- Problem statement: Reproduce each line from the records that holds "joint".

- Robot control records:
================================

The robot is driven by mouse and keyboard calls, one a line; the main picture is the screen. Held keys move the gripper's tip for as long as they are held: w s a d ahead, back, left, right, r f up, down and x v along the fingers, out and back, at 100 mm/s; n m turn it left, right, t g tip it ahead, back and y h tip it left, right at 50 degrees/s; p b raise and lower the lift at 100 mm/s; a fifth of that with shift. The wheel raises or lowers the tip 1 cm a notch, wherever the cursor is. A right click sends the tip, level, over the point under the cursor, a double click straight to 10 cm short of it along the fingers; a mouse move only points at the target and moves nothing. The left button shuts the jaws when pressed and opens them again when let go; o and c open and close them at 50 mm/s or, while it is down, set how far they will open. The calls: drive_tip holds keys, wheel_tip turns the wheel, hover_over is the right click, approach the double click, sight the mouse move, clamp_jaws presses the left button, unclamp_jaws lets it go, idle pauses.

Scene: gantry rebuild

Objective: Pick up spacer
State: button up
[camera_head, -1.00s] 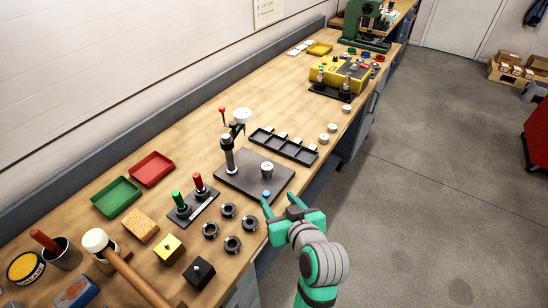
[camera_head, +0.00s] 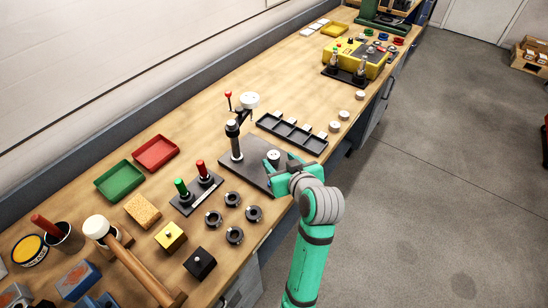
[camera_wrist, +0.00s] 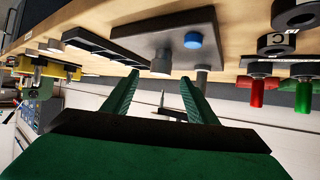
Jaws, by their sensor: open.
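In the wrist view, which is upside down, the cylinder (camera_wrist: 161,63) shows between and just beyond the open fingertips (camera_wrist: 160,77). I see no contact and the jaws are empty. The blue disc (camera_wrist: 193,40) shows on the plate in the wrist view; my gripper hides it in the head view.
The press post (camera_head: 236,145) with its arm and red-knobbed lever stands left of the cylinder. A black slotted tray (camera_head: 291,133) lies behind. Several black rings (camera_head: 233,199) and a stand with green and red handles (camera_head: 196,195) lie to the left. White discs (camera_head: 344,115) sit near the bench edge.

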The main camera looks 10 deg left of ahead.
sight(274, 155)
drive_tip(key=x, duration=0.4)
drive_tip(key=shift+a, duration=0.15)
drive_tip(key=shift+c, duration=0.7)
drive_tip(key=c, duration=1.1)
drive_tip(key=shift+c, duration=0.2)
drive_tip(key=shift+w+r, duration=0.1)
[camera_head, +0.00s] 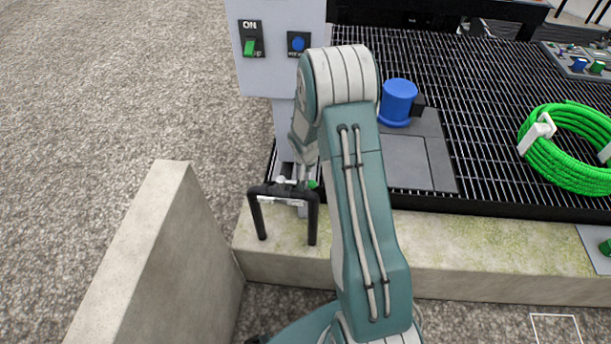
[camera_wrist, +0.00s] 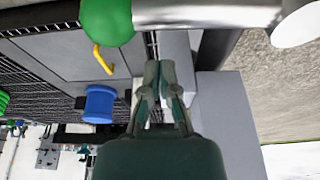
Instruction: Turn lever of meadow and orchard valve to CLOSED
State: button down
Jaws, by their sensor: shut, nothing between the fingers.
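A lever with a green ball knob (camera_wrist: 107,15) and a shiny metal rod (camera_wrist: 205,12) crosses the top of the wrist view. In the head view, a green knob (camera_head: 313,184) shows beside my arm, just above a black pipe frame (camera_head: 284,190). My gripper (camera_wrist: 158,68) is shut and empty, its fingertips close together below the rod in the wrist picture and apart from it. In the head view my arm hides most of the gripper and part of the valve. No meadow, orchard or CLOSED label is readable.
A grey post panel carries a green ON switch (camera_head: 251,46) and a blue button (camera_head: 298,44). A blue cylinder (camera_head: 398,100) stands on the black grating (camera_head: 470,90), left of a green hose coil (camera_head: 567,150). A concrete wall (camera_head: 150,270) rises at left.

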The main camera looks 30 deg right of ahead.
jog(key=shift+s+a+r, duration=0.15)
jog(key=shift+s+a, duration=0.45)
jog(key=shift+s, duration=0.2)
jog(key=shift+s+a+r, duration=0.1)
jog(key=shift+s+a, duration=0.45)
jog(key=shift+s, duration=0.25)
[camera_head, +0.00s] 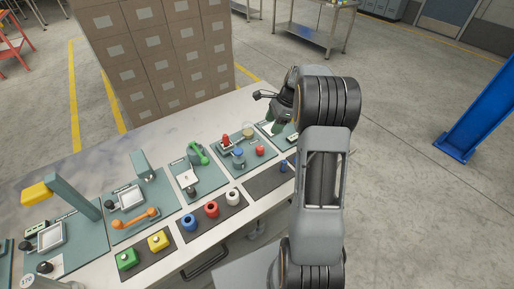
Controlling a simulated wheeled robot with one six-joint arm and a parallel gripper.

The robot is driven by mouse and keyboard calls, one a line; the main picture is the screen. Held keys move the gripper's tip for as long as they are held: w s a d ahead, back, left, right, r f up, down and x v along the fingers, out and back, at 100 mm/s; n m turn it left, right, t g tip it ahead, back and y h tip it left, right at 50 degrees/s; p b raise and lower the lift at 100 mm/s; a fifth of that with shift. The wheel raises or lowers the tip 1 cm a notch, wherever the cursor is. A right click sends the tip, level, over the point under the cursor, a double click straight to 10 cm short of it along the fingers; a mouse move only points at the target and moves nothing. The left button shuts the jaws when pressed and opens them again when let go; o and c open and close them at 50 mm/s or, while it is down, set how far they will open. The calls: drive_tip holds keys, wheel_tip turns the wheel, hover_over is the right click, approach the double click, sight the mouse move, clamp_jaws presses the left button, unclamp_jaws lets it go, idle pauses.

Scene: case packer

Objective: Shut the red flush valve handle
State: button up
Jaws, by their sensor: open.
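A small red upright part (227,140), which looks like the flush valve handle, stands on a teal station plate (218,155) near the far right end of the bench. It is too small to tell whether it is open or shut. A red knob (260,150) sits on the same plate to its right, with a blue fitting (238,158) between them. My gripper (263,95) is open, above the bench's far right end, up and to the right of the red part and apart from it. My arm hides part of the plates there.
The bench (110,160) carries more plates with a green lever (198,153), an orange handle (134,220), a tall post with a yellow head (70,192) and several coloured buttons. Stacked cartons (150,60) stand behind it. A blue post (478,115) stands right on open floor.

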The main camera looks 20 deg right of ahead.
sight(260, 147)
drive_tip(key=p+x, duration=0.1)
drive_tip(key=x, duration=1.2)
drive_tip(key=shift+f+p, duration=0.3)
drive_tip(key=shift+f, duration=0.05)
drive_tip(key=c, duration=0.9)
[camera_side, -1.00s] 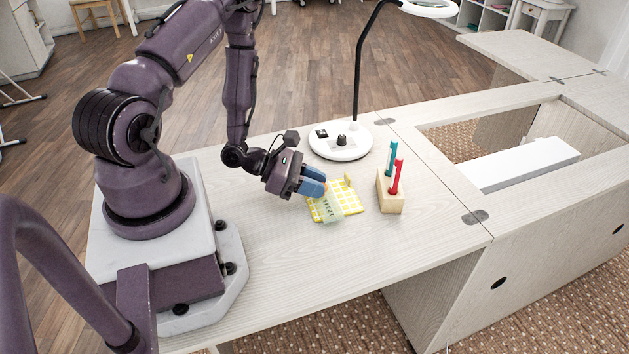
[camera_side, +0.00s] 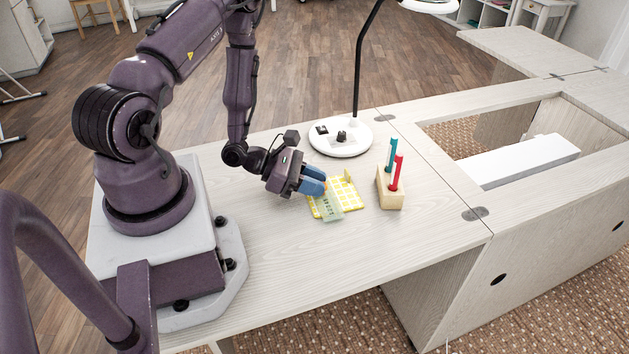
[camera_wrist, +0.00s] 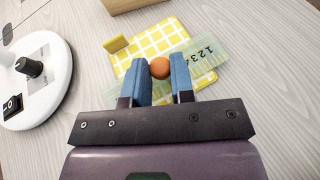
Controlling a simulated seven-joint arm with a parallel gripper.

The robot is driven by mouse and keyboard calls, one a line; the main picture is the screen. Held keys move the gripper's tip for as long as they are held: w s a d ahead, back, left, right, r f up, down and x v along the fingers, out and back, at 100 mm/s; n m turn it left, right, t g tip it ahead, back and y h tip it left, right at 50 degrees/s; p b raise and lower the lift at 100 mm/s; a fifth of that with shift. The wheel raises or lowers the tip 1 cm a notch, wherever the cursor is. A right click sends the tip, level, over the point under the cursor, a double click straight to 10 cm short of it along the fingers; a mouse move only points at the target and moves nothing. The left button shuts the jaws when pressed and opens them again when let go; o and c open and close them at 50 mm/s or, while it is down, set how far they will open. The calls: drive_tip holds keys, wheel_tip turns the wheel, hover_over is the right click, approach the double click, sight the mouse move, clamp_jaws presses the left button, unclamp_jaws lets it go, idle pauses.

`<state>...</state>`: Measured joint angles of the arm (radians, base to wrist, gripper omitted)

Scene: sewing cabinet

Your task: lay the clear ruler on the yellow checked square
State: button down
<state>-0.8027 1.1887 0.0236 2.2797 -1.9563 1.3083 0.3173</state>
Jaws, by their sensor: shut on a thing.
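The clear ruler (camera_side: 331,209), pale green with dark digits, lies across or just above the yellow checked square (camera_side: 352,201). In the wrist view the ruler (camera_wrist: 208,52) crosses the near right part of the square (camera_wrist: 153,42) at a slant, and its right end reaches past the square's edge. An orange round knob (camera_wrist: 160,68) sits over the ruler between my blue fingers. My gripper (camera_side: 324,183) is shut on this knob, low over the square's left side. My fingers hide part of the ruler, and I cannot tell whether it touches the square.
A small yellow upright piece (camera_wrist: 115,44) stands at the square's edge. A wooden block (camera_side: 391,194) holding a teal and a red tool is to the right. The white lamp base (camera_side: 341,140) stands behind. The table front is clear.

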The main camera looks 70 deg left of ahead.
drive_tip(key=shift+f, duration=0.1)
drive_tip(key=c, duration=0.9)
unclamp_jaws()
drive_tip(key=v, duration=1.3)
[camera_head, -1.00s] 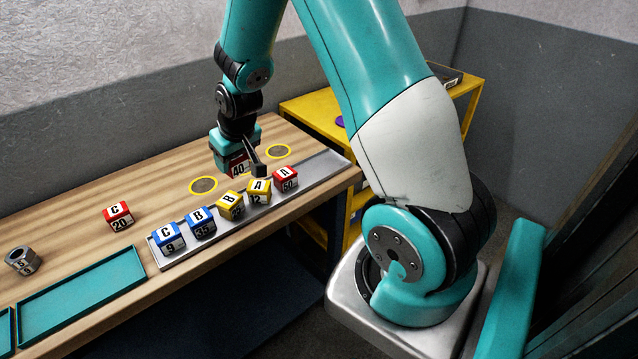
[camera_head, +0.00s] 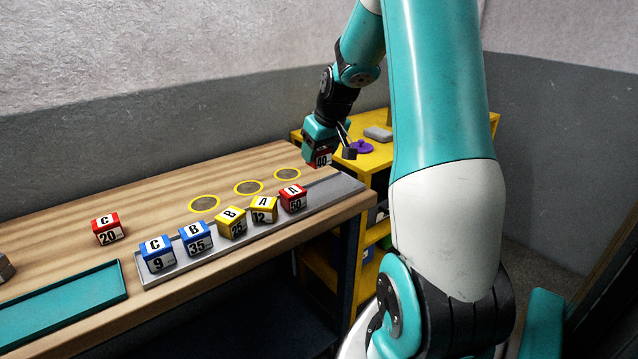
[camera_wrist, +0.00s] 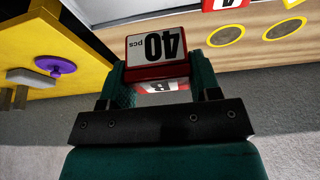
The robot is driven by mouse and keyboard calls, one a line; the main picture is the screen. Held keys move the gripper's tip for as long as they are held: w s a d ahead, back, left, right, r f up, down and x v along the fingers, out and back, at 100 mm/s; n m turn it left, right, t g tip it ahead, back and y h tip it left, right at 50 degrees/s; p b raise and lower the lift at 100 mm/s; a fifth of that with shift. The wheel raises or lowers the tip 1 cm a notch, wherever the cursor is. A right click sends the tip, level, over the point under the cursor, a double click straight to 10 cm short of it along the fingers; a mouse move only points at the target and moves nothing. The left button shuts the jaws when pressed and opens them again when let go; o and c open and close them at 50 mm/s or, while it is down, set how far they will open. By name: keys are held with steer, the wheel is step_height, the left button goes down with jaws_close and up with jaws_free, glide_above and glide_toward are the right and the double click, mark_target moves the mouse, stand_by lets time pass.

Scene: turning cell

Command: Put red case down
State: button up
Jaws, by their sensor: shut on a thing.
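My gripper (camera_wrist: 160,88) is shut on the red case (camera_wrist: 157,48), which carries a white label reading 40 pcs. In the head view the red case (camera_head: 322,160) shows below my gripper (camera_head: 322,150), at the far right end of the wooden table (camera_head: 150,188). It is held up near the gap between the table and the yellow shelf. A second red case marked A 50 (camera_head: 293,198) stands at the right of the row on the grey tray (camera_head: 340,190). Another red case marked C 20 (camera_head: 108,229) stands alone on the table at left.
Blue cases (camera_head: 158,254) and yellow cases (camera_head: 231,222) fill the tray's left and middle. Yellow-ringed discs (camera_head: 248,188) lie bare behind it. A teal tray (camera_head: 65,308) is at front left. The yellow shelf (camera_head: 385,155) bears a purple piece (camera_head: 360,147) and a grey block (camera_head: 378,133).

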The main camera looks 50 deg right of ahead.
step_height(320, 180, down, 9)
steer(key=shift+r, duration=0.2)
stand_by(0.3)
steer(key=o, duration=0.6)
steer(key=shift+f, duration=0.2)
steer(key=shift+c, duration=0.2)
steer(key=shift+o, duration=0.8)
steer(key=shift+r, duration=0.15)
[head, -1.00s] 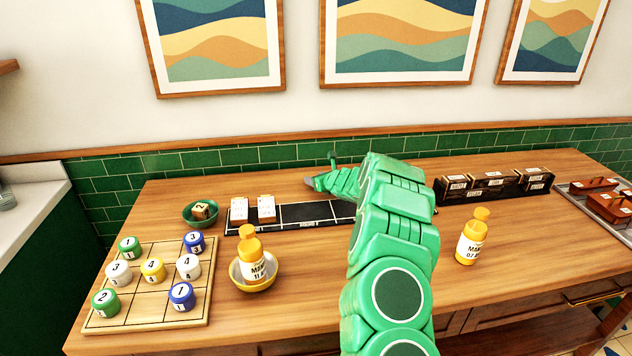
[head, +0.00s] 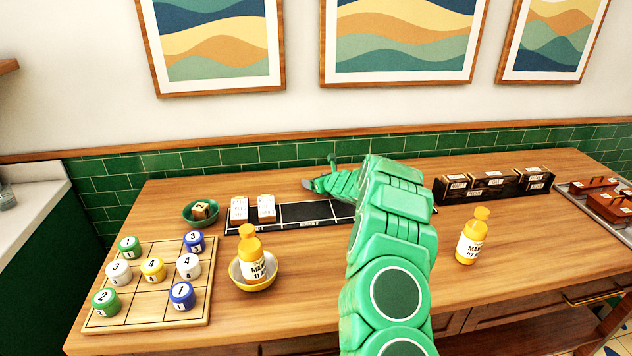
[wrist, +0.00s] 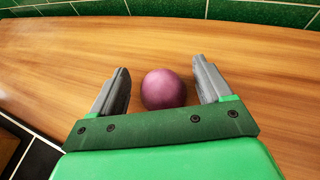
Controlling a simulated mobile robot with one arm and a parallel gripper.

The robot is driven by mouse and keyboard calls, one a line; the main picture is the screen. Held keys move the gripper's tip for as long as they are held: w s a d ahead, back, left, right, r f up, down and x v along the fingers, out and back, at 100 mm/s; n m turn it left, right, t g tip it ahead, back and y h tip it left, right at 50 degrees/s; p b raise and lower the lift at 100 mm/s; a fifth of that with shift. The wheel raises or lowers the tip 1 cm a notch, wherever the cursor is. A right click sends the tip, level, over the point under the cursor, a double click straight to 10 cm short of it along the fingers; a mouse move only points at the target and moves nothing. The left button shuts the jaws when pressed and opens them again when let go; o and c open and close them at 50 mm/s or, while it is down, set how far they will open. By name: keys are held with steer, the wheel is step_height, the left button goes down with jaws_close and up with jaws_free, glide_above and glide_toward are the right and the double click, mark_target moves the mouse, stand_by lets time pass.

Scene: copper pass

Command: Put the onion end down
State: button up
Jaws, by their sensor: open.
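A round, purple-red onion (wrist: 163,89) shows in the wrist view on the wooden counter. My gripper (wrist: 160,70) is open, with one grey finger on each side of the onion. There is a visible gap on the left; on the right the finger is close to it. In the head view my gripper (head: 310,183) is low over the back of the counter, near the green tiles. The onion is hidden there behind my arm.
A black strip (head: 303,214) with two white-labelled blocks lies just left of my arm. A dark rack (head: 497,187) stands to the right. A yellow bottle (head: 472,240) stands front right; another (head: 250,258) stands in a bowl at left. A numbered-piece board (head: 130,320) lies front left.

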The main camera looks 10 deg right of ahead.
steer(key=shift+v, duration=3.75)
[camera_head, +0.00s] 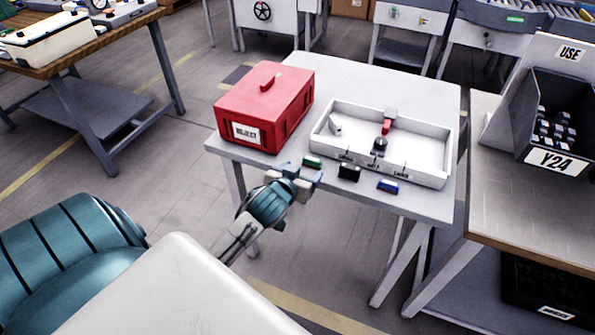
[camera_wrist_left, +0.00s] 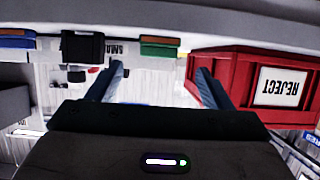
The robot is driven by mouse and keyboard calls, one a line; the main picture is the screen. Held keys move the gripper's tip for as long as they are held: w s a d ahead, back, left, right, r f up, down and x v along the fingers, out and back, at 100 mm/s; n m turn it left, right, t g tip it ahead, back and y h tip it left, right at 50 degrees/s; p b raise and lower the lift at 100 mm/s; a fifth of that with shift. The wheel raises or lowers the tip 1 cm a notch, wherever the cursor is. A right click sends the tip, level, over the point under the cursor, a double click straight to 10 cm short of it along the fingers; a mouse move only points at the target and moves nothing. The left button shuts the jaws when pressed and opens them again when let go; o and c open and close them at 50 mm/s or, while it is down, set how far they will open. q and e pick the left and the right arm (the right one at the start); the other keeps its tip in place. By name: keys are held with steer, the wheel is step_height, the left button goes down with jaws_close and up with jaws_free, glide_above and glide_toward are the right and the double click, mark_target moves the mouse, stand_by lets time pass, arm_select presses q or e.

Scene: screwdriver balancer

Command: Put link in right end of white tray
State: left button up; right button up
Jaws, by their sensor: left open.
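The white tray (camera_head: 437,170) stands on the grey-white table, with a row of size labels on its front wall. I cannot tell for certain which piece is the link. A small pale angular piece (camera_head: 335,125) is in the tray's left end. A red part with a grey top (camera_head: 387,126) and a dark round piece (camera_head: 379,145) are near its middle. My left gripper (camera_head: 306,177) is open and empty at the table's front edge, left of the tray; its two fingers (camera_wrist_left: 160,84) show apart in the left wrist view. My right gripper is not in view.
A red box (camera_head: 262,105), labelled REJECT in the wrist view, stands left of the tray. A green block (camera_head: 312,162), black block (camera_head: 349,173) and blue block (camera_head: 388,186) line the tray's front. A bench with a dark Y24 bin (camera_head: 555,160) is at right.

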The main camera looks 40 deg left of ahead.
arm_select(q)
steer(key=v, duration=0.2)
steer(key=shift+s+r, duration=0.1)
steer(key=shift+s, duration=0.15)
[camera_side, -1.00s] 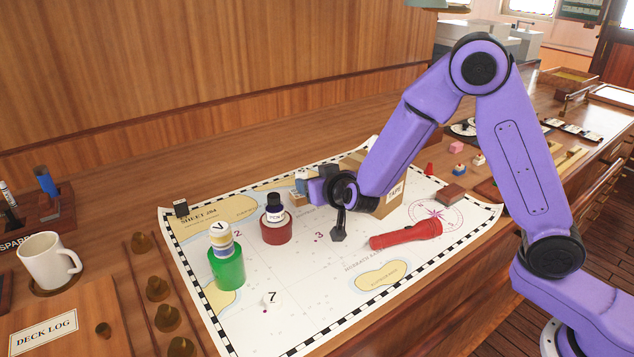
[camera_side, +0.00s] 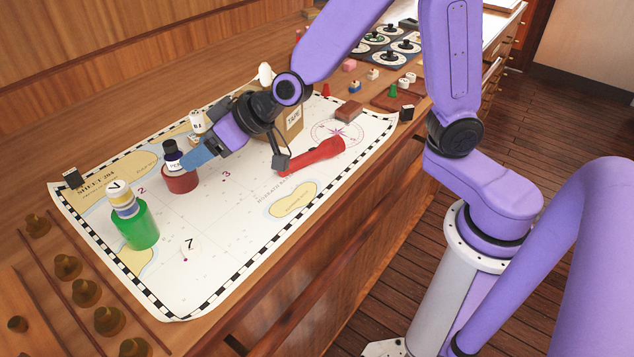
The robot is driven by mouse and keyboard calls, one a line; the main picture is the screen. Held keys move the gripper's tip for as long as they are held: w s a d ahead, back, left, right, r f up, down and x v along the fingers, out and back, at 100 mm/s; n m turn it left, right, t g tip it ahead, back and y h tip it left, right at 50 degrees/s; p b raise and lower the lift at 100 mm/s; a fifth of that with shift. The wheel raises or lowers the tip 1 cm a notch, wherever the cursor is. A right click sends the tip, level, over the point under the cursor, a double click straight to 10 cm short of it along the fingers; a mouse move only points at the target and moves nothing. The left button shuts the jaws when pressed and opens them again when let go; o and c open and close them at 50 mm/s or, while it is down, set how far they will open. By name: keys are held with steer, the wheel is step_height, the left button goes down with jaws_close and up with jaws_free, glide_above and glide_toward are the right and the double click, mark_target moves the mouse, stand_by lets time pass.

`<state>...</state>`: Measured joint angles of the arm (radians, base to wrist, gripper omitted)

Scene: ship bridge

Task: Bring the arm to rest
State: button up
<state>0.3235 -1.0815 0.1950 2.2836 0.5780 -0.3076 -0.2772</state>
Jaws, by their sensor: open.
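My gripper (camera_side: 266,138) is open at the end of my bent arm, low over the chart (camera_side: 225,225). One dark finger (camera_side: 281,161) shows beside the near-left end of a red flashlight (camera_side: 314,156); whether they touch I cannot tell. The other finger is hard to make out. I see nothing held between the jaws. A blue block-like part (camera_side: 197,155) shows at the left of my wrist, close to a dark-capped bottle (camera_side: 173,155) that stands in a red holder (camera_side: 181,182).
A green cylinder (camera_side: 136,227) with a bottle marked V (camera_side: 122,197) stands left. A cardboard box (camera_side: 287,125) is close behind my wrist. A brown block (camera_side: 349,110) lies beyond the flashlight. Brass knobs (camera_side: 85,292) line the left edge. The chart's near middle is clear.

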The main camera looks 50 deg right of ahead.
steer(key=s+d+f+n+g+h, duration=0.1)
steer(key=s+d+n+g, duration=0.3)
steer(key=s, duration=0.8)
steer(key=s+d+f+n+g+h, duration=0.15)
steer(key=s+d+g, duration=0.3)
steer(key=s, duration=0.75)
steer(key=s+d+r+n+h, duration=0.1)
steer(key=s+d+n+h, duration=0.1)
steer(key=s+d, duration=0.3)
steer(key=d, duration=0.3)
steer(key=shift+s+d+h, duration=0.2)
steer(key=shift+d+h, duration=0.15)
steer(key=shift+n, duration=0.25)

================================

- Answer to the exercise:
Controlling a simulated wheeled robot with one six-joint arm and a parallel gripper.
Controlling a simulated seven-joint arm with a parallel gripper.
`<state>...</state>`: Measured joint angles of the arm (radians, base to wrist, gripper omitted)
`<state>...</state>`: Measured joint angles of the arm (radians, base to wrist, gripper omitted)

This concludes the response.